La democracia como espectáculo
Por: Ximena Peredo.
Raya en lo ridículo la trascendencia que tienen las encuestas electorales de los partidos. Son el oráculo posmoderno.
Lo primero que llama mi atención es la falsa importancia que dan a la “opinión pública” en este ejercicio pretendidamente democrático. Lo que a los administradores de los partidos preocupa es quién tiene posibilidades de ganar, no quién tiene las capacidades políticas que la realidad demanda. Lo que importa es qué tan popular es el actor o la actriz, no qué tipo de inteligencia reclama el empalme de crisis locales.
Esto nos confirma que los políticos son apenas prestanombres, actores asalariados de un grupo patronal.
De hecho, aunque algunos aspirantes parezcan más independientes que otros, todos parecen entrampados en la misma retórica populista, pues ¿cómo podrían ahora contravenir al Oráculo, es decir, a la voluntad popular materializada mágicamente en los resultados de una encuesta?
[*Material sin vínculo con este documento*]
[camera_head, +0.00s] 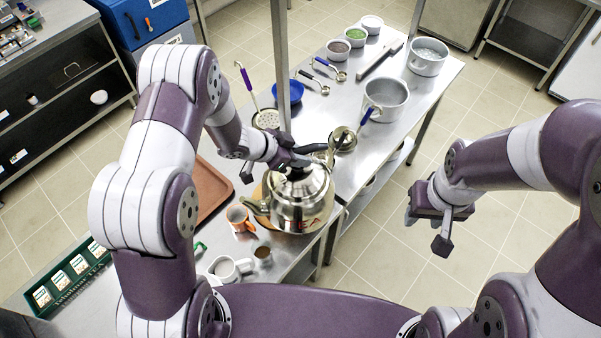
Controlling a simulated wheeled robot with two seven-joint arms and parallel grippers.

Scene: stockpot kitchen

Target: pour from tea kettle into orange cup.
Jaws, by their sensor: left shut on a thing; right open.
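The steel tea kettle (299,203) stands at the near part of the steel table, over a round wooden board (262,226). Its spout points left, toward the orange cup. My left gripper (300,165) is at the top of the kettle, shut on its dark handle; the fingers partly hide the handle. I cannot tell whether the kettle touches the board. The orange cup (239,217) stands upright on the table just left of the kettle. My right gripper (430,228) is open and empty, over the floor to the right of the table.
A white mug (228,269) and a small brown cup (263,255) stand in front of the orange cup. A brown tray (211,192) lies to the left. Pots (386,97), ladles, a blue bowl (285,92) and small bowls fill the far table. A thin post rises behind the kettle.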

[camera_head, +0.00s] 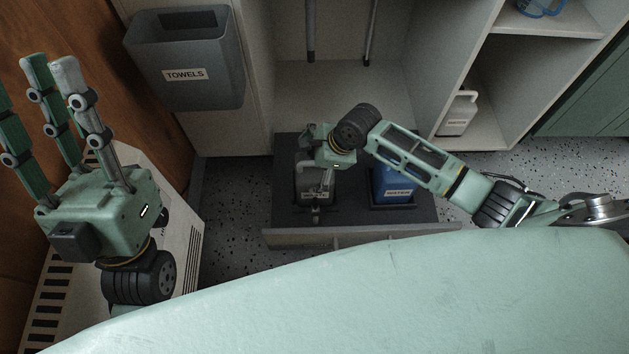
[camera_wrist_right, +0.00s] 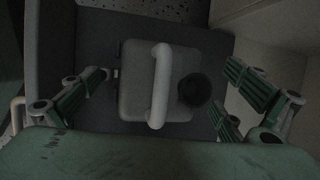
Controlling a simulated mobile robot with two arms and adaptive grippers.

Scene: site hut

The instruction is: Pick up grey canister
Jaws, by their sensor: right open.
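The grey canister (camera_head: 313,186) stands on a dark pull-out tray (camera_head: 290,215) in the head view, partly hidden by my right gripper (camera_head: 318,185). In the right wrist view the canister (camera_wrist_right: 135,80) is seen from above, with a pale bar handle (camera_wrist_right: 160,85) and a dark round cap. My right gripper (camera_wrist_right: 165,95) is open above it, with fingers on both sides of the canister and apart from the handle. My left gripper (camera_head: 65,110) is raised at the left, fingers spread and pointing up, empty.
A blue labelled container (camera_head: 394,184) stands on the same tray, right of the canister. A grey towels bin (camera_head: 186,60) hangs on the left panel. A white jug (camera_head: 458,114) stands on a lower shelf at right. The tray has a raised front board (camera_head: 350,237).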

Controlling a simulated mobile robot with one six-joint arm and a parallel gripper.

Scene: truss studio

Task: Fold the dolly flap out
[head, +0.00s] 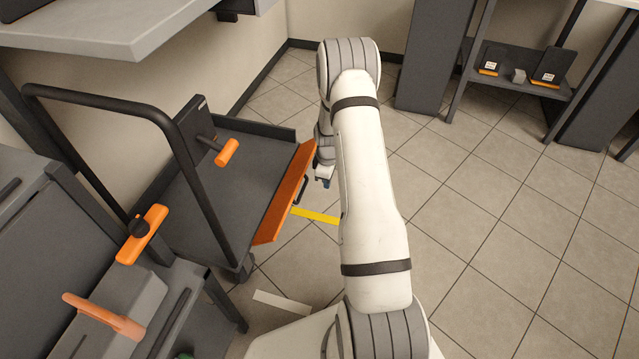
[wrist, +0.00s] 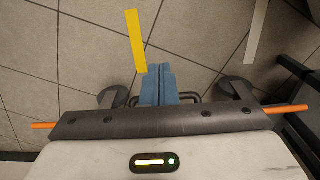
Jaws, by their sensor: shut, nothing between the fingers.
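The dolly (head: 215,185) has a dark grey deck and a tall black push bar at left. Its orange flap (head: 285,195) runs along the deck's right edge and looks tilted; its exact angle is hard to tell. A small black handle (head: 302,190) sits on the flap's outer face. My gripper (head: 324,180) is just right of the flap, partly hidden behind my arm. In the wrist view my blue fingers (wrist: 158,84) are shut together with nothing between them. The handle shows on both sides of them (wrist: 189,98); contact cannot be told. Orange flap ends (wrist: 286,108) show beyond my wrist.
A yellow floor strip (head: 316,216) lies right of the flap, and a white strip (head: 282,302) lies nearer. A grey bench with orange handles (head: 142,235) stands at left. A shelf (head: 525,85) stands at back right. The tiled floor on the right is clear.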

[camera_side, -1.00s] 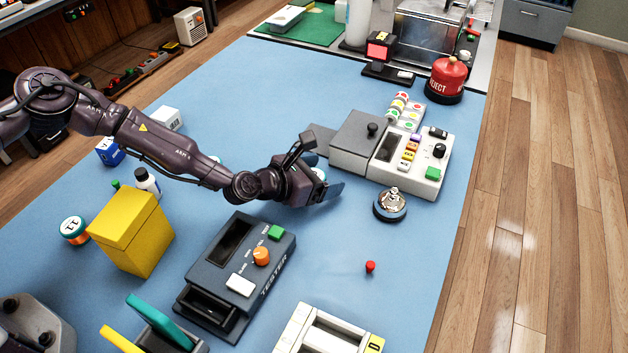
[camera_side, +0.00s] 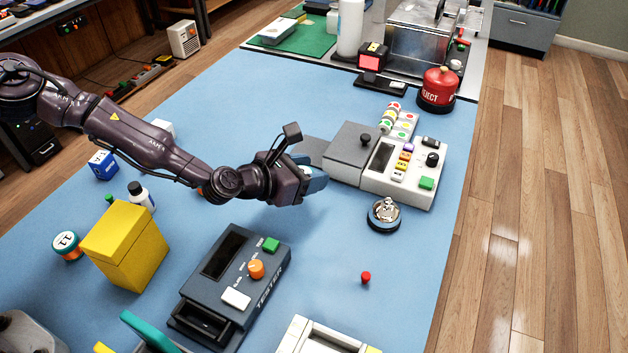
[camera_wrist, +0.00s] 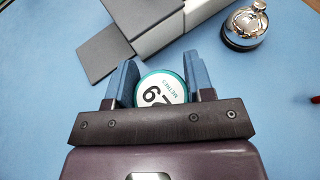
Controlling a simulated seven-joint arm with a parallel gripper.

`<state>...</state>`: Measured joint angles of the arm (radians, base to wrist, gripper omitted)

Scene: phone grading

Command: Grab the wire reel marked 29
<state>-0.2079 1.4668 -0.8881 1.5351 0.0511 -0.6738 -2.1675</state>
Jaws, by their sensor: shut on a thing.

Pero nosotros igualmente respetamos el rito como quien observa un acto de prestidigitación.
El público abuchea, claro, pero ¿qué puede hacer si fue el mismo pueblo el que eligió su fatal destino? Siguiendo el hilo de este raciocinio, “la gente ignorante” es la culpable última de todos nuestros males públicos.
Por eso, antes de lanzar el clásico principio demofóbico: “el pueblo tiene el gobierno que merece”, quizá convenga saber qué preguntas forman parte de las dichosas encuestas. Porque es muy diferente una encuesta de marketing que una evaluación de la actuación política. ¿A quién le preguntaron: al consumidor o al ciudadano? Ahí está el truco.
Porque, a fin de cuentas, lo más ridículo de todo el juego perverso de las encuestas de marketing político es que aunque arrojen resultados antisociales -como que funcionarios negligentes sigan escalando en el poder- éstos se asuman como palabras dadas por la pitonisa griega. No se trata de realizar un juicio moral sobre los aspirantes, basta y sobra con un análisis teatral.
Con esto quiero decir que mis exigencias han mudado. No espero un político intachable, sino un actor profesional. No creo en la autoridad platónica, pero sí en el actor capaz de encarnar la originalidad de su papel. No se trata de mentir, sino de representar con respeto y devoción un concepto religioso: la unión de voluntades.
En el espectáculo de la democracia, y esto lo saben bien los artistas del teatro, la interpretación puede hacer una enorme diferencia. Una representación impecable puede conmover profundamente al público y una actuación mal lograda termina por estropear grandes obras teatrales.
La frivolidad, por el contrario, es la ausencia de esta actuación política. Entonces conviene que distingamos a los actores de los imitadores. Mientras que el actor ha estudiado profundamente el papel que debe representar, el imitador ignora cuán ignorante es.
Pero en nuestro espectáculo democrático el problema más grave que percibo es que la sociedad está siendo reducida a sus roles económicos de mercado o de público espectador, con lo cual se desprecian las necesidades y características que nos constituyen como humanos y que mantienen el sentido de vivir en sociedad.
Nos corresponde, pues, no sólo resistir en nuestras aspiraciones a un “buen vivir”, sino comenzar a representarlas públicamente.